What are the differences between GRP and FRP in fiberglass-reinforced plastics

What are the differences between GRP and FRP in fiberglass-reinforced plastics?

Many fiberglass-reinforced plastic products exist. They include Molded FRP grating, FRP profiles, FRP pultruded round tube, FRP H beam, and FRP Angle. But, their abbreviations can be confusing. Let’s explain the differences between GRP and FRP in detail below.

GRP stands for Fiberglass Reinforced Plastic, or FRP. In Chinese, they call it Glass Reinforced Thermosetting Plastic or Fiberglass Reinforced Plastic.

It is a composite material consisting of two parts: the matrix and the reinforcement. The matrix of GRP material is resin, which serves as a binder and accounts for 30% to 40% of the total volume. Resin is a thermosetting plastic, like epoxy and phenolic resin. It is also an organic, non-metallic material. The reinforcement of GRP material is glass fiber, which serves as a strengthening agent. Glass fiber is an artificial, non-metallic inorganic fiber. It, along with carbon and Kevlar fibers, makes up 60% to 70% of the total volume. GRP is a plastic-based composite. They make it from organic and inorganic non-metallic materials.

GRP has good insulation and bonding. It has high strength, heat resistance, and is weavable. It resists acids, alkalis, solvents, and mold. GRP has a small molding shrinkage rate, with a volume shrinkage rate of 1% to 5%. After adding a curing agent, you must form it under heat and pressure, or cure it at room temperature under contact pressure.

FRP (Fiber Reinforced Plastics) is fiber-reinforced plastic. They are usually plastics with glass fibers and a resin matrix. You can use unsaturated polyester, epoxy, or phenolic as the resins. They are commonly known as fiberglass-reinforced plastic.

1. What is fiberglass-reinforced plastic?

Fiberglass reinforced plastic is a type of plastic. It is a plastic reinforced with glass fibers. The letters FRP can represent it. The literal meaning of plastic refers to a material that can be molded. People usually call synthetic plastics the materials made by adding different additives to resins. If manufacturers do not add any additives to the resin, they cannot call it plastic but only resin. Since resins are either thermoplastic or thermosetting, so are plastics. If glass fibers reinforce thermoplastic plastics, it’s called thermoplastic fiberglass reinforced plastic. If they reinforce thermosetting plastics, it’s called thermosetting fiberglass reinforced plastic. Currently, the production of fiberglass reinforced plastic mainly refers to thermosetting types. FRP is a composite material when we look at how it uses materials. You can also see it as a structure due to its own composite design.
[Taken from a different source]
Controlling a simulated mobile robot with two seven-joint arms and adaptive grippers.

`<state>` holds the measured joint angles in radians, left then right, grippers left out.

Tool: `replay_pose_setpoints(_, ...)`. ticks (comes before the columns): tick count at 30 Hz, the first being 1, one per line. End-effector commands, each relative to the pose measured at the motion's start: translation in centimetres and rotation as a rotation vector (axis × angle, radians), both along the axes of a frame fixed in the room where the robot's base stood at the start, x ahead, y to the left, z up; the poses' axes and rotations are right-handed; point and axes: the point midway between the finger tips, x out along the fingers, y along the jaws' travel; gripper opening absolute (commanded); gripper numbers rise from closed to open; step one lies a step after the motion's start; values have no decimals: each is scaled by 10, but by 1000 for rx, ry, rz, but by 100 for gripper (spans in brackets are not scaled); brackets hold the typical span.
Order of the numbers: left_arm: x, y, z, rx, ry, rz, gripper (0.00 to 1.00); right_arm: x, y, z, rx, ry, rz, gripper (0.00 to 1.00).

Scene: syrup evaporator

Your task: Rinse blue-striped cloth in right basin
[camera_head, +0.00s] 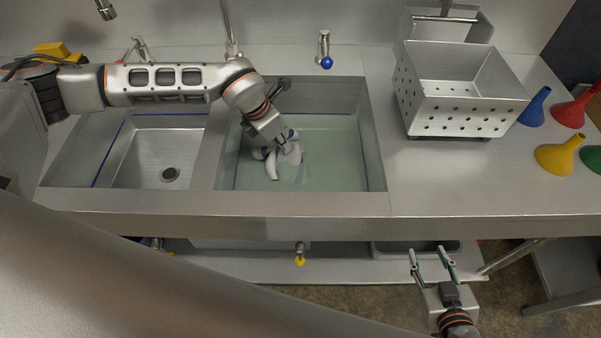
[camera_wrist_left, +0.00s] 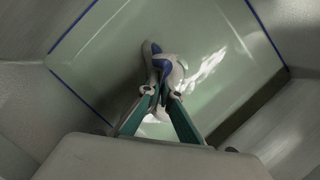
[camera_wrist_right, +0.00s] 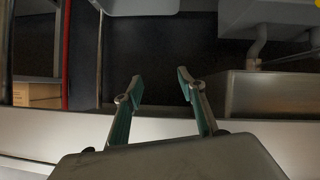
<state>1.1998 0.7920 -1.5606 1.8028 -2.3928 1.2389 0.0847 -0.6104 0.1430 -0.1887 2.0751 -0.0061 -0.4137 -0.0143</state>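The white cloth with blue stripes (camera_head: 271,167) hangs bunched in the right basin (camera_head: 376,150), which holds greenish water. My left gripper (camera_head: 287,145) reaches down into this basin from the left. In the left wrist view, the left gripper (camera_wrist_left: 160,92) is shut on the cloth (camera_wrist_left: 168,68), which is pinched between its fingertips. Whether the cloth's lower part is under the water is hard to tell. My right gripper (camera_head: 432,252) is open and empty in front of the counter, below its front edge; the right wrist view shows its fingers apart (camera_wrist_right: 157,88).
The left basin (camera_head: 130,160) is empty, with a drain. A perforated metal basket (camera_head: 455,120) stands on the counter right of the right basin, near coloured funnels (camera_head: 560,153). A blue-knobbed tap (camera_head: 325,55) and a faucet (camera_head: 230,35) stand behind the basins.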

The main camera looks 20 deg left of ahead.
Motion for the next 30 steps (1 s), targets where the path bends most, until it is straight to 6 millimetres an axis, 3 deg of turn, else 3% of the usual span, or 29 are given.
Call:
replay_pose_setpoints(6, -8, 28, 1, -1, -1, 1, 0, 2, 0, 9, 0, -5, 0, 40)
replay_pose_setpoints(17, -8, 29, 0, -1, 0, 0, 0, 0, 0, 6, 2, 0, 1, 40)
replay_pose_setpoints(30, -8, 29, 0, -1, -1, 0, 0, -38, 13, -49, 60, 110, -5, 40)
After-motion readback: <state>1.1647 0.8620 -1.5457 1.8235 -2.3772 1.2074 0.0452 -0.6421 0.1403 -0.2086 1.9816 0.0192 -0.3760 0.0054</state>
2. What are the characteristics and shortcomings of FRP?

Answer: FRP has the following characteristics.

(1) It is lightweight and high-strength. Its density is 1.5 to 2.0. That’s only 1/4 to 1/5 of carbon steel. Its tensile strength is equal to or greater than that of carbon steel. Its specific strength is as high as that of high-grade alloy steel. So, it performs well in aviation, rockets, and spacecraft. It is also good for high-pressure containers and other lightweight products. The tensile, bending, and compressive strengths of certain epoxy FRP can reach over 400 MPa. Note: Specific strength is the strength divided by the density.
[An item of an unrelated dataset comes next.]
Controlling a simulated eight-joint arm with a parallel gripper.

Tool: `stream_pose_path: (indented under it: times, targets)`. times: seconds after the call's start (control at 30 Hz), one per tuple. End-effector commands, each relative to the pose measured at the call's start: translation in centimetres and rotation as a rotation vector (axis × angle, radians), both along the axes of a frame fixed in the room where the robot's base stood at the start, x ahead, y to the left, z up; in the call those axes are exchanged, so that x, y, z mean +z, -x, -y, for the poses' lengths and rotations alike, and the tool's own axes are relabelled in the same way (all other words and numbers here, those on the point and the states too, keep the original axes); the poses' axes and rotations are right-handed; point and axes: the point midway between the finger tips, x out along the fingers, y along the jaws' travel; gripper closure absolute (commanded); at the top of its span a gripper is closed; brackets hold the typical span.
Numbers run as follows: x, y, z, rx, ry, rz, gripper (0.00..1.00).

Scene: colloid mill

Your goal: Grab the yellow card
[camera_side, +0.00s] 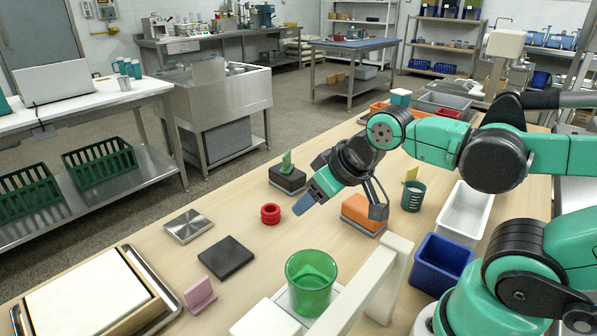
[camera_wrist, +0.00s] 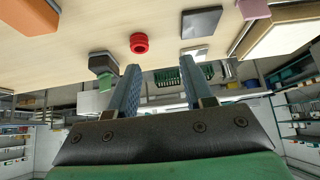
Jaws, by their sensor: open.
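A small yellow card (camera_side: 411,174) shows in the side view, upright at the top of a dark teal slotted cup (camera_side: 413,197). I cannot tell whether it stands in the cup or just behind it. My gripper (camera_side: 305,203) is in the air over the middle of the table, to the left of the card and well apart from it. Its blue fingers point down and left. In the wrist view my gripper (camera_wrist: 162,76) has its two fingers spread with nothing between them. The card is not in the wrist view.
An orange block (camera_side: 362,211) stands between my gripper and the cup. A white tray (camera_side: 464,222) and a blue bin (camera_side: 441,265) are to the right. Red rings (camera_side: 270,214), a black plate (camera_side: 226,258) and a green glass (camera_side: 311,283) stand nearby.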

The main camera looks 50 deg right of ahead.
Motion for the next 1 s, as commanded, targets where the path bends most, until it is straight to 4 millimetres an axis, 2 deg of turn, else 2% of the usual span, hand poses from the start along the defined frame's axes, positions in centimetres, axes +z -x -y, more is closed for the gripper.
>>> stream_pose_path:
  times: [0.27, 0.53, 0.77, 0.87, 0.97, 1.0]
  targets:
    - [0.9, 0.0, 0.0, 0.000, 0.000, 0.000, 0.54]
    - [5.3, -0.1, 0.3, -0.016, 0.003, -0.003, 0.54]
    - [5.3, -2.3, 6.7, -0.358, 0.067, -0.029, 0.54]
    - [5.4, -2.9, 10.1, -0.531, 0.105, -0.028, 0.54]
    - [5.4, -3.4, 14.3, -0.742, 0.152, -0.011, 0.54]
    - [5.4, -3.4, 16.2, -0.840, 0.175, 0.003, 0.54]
(2) Good corrosion resistance: FRP is highly corrosion-resistant. It resists the atmosphere, water, and various acids, alkalis, and oils. FRP has been widely used for chemical corrosion resistance. It is gradually replacing carbon steel, stainless steel, wood, and other nonferrous metals.

This material has excellent electrical properties. It is a great insulator. So, it allows for the creation of insulators. It has good dielectric properties at high frequencies and good microwave permeability. Thus, it is widely used in radar domes.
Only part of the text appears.